*** MATERIALS PROVIDED ***

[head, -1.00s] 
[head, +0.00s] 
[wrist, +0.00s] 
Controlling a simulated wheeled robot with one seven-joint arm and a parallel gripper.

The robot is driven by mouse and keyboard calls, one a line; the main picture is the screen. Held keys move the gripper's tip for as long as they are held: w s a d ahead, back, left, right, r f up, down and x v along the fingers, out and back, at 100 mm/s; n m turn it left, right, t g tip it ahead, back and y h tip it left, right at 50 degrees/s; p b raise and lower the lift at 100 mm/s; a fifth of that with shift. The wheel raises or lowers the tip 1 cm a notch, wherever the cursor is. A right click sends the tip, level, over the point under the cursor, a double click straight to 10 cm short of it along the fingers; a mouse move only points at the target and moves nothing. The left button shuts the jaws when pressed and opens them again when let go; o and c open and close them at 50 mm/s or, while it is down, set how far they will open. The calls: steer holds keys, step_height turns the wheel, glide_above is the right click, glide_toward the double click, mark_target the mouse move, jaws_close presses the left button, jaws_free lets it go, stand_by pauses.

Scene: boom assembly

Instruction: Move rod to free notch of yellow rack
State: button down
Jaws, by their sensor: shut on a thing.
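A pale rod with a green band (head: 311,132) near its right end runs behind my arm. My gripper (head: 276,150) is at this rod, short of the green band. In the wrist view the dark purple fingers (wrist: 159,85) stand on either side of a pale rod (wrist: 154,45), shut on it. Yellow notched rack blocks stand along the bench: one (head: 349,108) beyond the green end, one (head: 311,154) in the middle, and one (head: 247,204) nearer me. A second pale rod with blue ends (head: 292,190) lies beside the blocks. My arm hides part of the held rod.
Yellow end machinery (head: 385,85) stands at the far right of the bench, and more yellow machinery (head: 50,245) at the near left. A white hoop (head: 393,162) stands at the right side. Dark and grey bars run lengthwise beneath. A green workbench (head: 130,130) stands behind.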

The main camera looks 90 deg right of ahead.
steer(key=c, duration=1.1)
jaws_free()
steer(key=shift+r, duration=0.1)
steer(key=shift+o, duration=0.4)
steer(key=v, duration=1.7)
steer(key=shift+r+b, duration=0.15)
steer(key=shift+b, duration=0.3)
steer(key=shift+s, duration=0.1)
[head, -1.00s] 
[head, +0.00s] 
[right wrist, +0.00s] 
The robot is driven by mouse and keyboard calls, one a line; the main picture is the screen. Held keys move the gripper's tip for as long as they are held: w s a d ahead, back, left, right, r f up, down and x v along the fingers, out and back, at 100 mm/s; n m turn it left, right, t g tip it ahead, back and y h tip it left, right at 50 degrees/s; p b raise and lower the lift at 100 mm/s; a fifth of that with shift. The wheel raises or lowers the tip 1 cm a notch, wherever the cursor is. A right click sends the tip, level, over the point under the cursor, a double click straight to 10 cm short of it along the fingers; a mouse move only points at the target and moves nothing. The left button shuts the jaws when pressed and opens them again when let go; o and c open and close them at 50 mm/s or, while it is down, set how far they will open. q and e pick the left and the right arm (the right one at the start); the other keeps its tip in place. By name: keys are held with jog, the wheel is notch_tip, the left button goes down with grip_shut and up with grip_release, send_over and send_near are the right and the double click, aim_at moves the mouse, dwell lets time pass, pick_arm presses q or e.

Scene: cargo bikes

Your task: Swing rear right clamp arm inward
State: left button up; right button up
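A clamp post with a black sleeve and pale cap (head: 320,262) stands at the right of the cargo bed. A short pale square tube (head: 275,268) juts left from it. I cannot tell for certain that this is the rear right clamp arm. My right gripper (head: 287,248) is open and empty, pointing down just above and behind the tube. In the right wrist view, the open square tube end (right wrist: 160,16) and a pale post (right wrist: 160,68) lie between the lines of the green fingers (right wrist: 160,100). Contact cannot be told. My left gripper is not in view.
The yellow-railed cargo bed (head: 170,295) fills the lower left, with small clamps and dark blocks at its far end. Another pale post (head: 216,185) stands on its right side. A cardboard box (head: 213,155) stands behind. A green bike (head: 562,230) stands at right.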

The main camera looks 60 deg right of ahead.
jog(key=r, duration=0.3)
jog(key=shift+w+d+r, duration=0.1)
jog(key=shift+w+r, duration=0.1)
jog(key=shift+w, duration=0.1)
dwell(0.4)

***

### [TASK DIRECTIONS]
List all lines in the material containing the string "Scene".

### [RESULT FOR THIS TASK]
Scene: boom assembly
Scene: cargo bikes

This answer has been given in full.